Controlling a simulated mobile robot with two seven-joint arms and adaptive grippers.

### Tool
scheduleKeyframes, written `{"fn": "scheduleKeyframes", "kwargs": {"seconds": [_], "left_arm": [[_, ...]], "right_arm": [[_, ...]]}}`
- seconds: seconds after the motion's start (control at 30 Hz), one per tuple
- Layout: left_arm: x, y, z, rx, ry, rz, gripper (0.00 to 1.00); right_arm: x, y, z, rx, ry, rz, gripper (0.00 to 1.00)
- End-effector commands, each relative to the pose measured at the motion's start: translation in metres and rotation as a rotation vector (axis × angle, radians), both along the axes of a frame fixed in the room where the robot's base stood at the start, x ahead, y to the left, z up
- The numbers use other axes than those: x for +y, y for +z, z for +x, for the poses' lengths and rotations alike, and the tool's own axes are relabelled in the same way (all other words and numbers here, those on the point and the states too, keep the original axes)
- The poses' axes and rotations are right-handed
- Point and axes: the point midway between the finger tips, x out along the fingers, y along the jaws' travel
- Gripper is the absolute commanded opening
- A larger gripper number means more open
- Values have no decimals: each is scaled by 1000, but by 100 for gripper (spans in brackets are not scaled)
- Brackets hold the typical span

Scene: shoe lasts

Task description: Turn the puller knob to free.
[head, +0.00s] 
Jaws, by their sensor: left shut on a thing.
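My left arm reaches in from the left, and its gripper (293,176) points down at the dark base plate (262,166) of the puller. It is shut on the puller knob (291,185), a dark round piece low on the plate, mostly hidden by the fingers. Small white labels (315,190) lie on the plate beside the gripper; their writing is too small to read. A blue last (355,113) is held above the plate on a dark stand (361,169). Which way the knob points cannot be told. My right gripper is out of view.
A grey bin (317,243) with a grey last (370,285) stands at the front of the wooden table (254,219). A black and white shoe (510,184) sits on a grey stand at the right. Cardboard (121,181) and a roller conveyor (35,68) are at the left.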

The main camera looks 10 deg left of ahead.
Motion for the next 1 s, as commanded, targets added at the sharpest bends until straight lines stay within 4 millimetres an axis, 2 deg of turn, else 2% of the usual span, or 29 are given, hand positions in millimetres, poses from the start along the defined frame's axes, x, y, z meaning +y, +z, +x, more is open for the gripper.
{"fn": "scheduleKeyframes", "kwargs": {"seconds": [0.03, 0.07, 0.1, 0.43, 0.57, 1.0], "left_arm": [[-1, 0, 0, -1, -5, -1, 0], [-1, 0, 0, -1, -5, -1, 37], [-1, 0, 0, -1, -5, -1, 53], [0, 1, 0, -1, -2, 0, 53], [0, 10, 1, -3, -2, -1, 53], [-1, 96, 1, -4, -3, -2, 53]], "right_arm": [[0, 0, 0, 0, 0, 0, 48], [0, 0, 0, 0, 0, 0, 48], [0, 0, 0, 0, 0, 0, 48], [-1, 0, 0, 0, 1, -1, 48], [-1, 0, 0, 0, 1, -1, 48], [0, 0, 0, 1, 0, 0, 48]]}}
○ ○ ○ ○
- [WRITTEN PROBLEM] Starting at the line that contains "Task description: Turn", set down every line up to and including the line that contains "The main camera looks 10 deg left of ahead.", exactly as given, and no other line.

- [TASK OUTPUT]
Task description: Turn the puller knob to free.
[head, +0.00s] 
Jaws, by their sensor: left shut on a thing.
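My left arm reaches in from the left, and its gripper (293,176) points down at the dark base plate (262,166) of the puller. It is shut on the puller knob (291,185), a dark round piece low on the plate, mostly hidden by the fingers. Small white labels (315,190) lie on the plate beside the gripper; their writing is too small to read. A blue last (355,113) is held above the plate on a dark stand (361,169). Which way the knob points cannot be told. My right gripper is out of view.
A grey bin (317,243) with a grey last (370,285) stands at the front of the wooden table (254,219). A black and white shoe (510,184) sits on a grey stand at the right. Cardboard (121,181) and a roller conveyor (35,68) are at the left.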

The main camera looks 10 deg left of ahead.

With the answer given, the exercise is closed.